§ Dataset section:
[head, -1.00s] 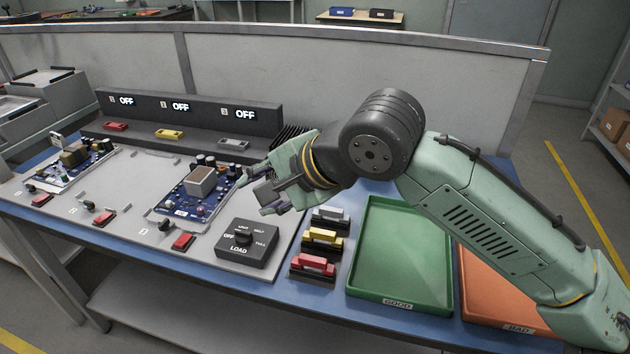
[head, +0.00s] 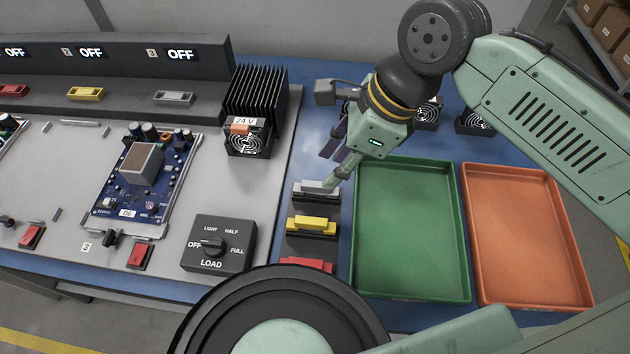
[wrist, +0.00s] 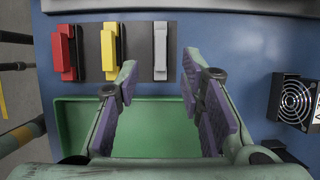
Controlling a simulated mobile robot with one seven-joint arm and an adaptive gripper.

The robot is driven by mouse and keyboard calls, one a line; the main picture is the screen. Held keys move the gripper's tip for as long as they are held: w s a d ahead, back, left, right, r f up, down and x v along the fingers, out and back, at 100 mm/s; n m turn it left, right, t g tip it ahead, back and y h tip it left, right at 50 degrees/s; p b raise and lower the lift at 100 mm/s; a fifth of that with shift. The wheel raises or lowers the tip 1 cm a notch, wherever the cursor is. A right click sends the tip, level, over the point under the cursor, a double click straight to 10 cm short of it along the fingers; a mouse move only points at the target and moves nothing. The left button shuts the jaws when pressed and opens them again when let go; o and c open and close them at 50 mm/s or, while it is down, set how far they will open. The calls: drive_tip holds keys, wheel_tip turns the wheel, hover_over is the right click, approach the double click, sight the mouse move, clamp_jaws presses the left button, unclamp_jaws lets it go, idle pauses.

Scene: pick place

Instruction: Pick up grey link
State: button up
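The grey link (head: 316,187) sits on a black holder at the far end of a short row, left of the green tray. In the wrist view the grey link (wrist: 160,48) is at top centre, lined up between the fingertips. My gripper (head: 333,166) hangs just behind and above it in the head view, and a fingertip covers part of its right side. In the wrist view my gripper (wrist: 158,66) is open with wide-set purple pads and nothing between them. Any contact with the link cannot be told.
A yellow link (head: 311,225) and a red link (head: 306,264) stand nearer in the row. The green tray (head: 411,293) and orange tray (head: 535,296) are empty to the right. A finned heatsink with fan (head: 255,95) stands left of my gripper.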

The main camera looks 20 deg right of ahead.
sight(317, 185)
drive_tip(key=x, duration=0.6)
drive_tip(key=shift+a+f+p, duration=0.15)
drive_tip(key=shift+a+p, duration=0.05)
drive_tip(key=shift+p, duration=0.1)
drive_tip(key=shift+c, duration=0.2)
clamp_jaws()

§ Aim: Begin at the line containing "[head, +0.00s]", end at the line containing "Controlling a simulated", and copy those lines word for word, both included. Skip pictures.

§ Final result:
[head, +0.00s] 
[wrist, +0.00s] 
Controlling a simulated mobile robot with one seven-joint arm and an adaptive gripper.

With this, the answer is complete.